Set down only those lines that fall from the line containing "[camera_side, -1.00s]" through the line containing "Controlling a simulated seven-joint", unchanged and without pictures.
* * * *
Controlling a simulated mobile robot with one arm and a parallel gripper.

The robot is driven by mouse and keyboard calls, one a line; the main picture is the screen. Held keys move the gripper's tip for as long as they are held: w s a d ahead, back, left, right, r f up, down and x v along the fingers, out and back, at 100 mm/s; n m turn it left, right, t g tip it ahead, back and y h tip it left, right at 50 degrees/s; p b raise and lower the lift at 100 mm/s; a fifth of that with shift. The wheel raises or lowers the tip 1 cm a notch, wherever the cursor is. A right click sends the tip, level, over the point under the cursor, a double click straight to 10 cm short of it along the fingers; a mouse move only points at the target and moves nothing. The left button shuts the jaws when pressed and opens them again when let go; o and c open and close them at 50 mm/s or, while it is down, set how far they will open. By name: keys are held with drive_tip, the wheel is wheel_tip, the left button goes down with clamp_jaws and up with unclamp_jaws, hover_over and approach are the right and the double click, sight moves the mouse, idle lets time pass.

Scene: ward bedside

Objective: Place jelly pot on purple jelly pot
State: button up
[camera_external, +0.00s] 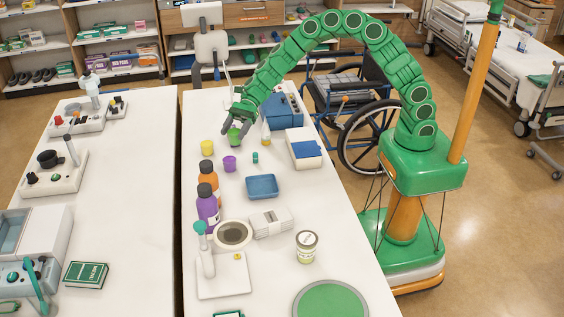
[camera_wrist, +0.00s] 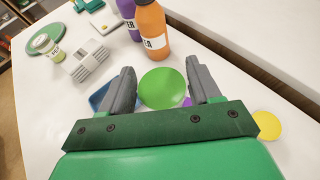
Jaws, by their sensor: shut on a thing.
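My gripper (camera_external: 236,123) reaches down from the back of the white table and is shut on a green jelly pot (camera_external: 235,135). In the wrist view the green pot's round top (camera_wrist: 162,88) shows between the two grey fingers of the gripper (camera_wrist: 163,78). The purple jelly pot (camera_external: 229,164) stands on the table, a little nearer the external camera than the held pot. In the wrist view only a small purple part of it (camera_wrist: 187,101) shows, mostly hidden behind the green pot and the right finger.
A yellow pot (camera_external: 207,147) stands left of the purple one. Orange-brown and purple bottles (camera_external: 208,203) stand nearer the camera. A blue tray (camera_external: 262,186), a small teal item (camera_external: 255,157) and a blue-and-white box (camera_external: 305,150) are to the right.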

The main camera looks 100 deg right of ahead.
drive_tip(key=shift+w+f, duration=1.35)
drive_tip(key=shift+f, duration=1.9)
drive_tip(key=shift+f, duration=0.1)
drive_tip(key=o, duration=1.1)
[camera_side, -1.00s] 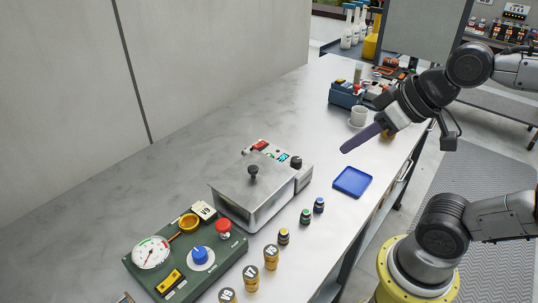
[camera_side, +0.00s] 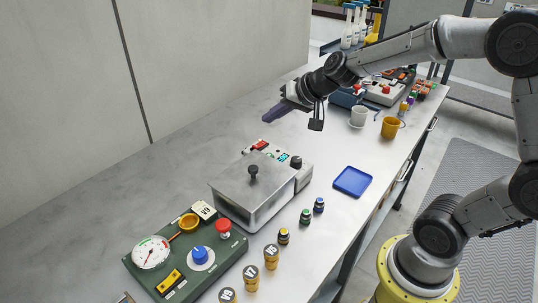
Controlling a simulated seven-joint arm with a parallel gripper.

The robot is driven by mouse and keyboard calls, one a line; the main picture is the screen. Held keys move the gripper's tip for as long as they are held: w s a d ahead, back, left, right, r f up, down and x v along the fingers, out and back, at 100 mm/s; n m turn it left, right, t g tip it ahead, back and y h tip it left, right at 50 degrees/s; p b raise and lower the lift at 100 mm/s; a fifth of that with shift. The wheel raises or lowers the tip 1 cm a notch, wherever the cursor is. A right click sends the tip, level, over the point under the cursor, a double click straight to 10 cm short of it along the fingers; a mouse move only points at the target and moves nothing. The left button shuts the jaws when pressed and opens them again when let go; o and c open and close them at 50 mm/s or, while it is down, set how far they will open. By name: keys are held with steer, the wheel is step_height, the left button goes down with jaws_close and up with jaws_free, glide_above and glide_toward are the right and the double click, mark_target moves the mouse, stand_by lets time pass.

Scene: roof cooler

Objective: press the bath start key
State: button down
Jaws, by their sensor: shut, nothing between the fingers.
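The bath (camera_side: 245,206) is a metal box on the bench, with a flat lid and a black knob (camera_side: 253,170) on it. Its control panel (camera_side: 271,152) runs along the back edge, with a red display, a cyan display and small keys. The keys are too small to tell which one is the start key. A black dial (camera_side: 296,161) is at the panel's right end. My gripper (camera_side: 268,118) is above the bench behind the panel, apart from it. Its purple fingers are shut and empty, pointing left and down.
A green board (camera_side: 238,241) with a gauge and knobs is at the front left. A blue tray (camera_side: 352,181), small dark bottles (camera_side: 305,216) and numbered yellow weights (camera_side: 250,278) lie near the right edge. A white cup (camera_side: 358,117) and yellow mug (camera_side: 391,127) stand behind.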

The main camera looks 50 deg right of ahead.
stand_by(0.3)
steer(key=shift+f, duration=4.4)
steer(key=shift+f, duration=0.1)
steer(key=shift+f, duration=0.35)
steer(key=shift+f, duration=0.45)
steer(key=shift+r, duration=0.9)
* * * *
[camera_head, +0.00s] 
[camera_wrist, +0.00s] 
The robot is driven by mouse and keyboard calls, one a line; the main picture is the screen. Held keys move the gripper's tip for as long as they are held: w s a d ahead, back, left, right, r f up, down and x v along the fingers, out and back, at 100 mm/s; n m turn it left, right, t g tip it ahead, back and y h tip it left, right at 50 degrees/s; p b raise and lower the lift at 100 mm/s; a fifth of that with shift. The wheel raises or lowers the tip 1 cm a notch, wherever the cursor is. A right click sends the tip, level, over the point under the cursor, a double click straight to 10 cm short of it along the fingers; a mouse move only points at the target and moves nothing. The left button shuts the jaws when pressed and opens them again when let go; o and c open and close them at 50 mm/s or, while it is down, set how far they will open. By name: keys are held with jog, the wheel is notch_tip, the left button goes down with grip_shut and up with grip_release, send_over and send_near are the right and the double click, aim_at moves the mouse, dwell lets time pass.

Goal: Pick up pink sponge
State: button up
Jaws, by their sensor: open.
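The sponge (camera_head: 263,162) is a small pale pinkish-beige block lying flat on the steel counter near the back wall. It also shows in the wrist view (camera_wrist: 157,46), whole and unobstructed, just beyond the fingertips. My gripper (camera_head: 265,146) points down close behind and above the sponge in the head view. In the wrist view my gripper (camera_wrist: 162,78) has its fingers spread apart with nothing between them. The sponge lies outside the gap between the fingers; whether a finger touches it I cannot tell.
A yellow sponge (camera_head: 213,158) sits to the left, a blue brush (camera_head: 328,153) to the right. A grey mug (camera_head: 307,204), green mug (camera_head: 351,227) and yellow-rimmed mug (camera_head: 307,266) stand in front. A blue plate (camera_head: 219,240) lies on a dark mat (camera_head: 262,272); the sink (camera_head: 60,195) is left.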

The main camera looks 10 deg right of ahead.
* * * *
◆ Answer in full ◆
[camera_side, -1.00s] 
[camera_side, +0.00s] 
Controlling a simulated seven-joint arm with a parallel gripper.

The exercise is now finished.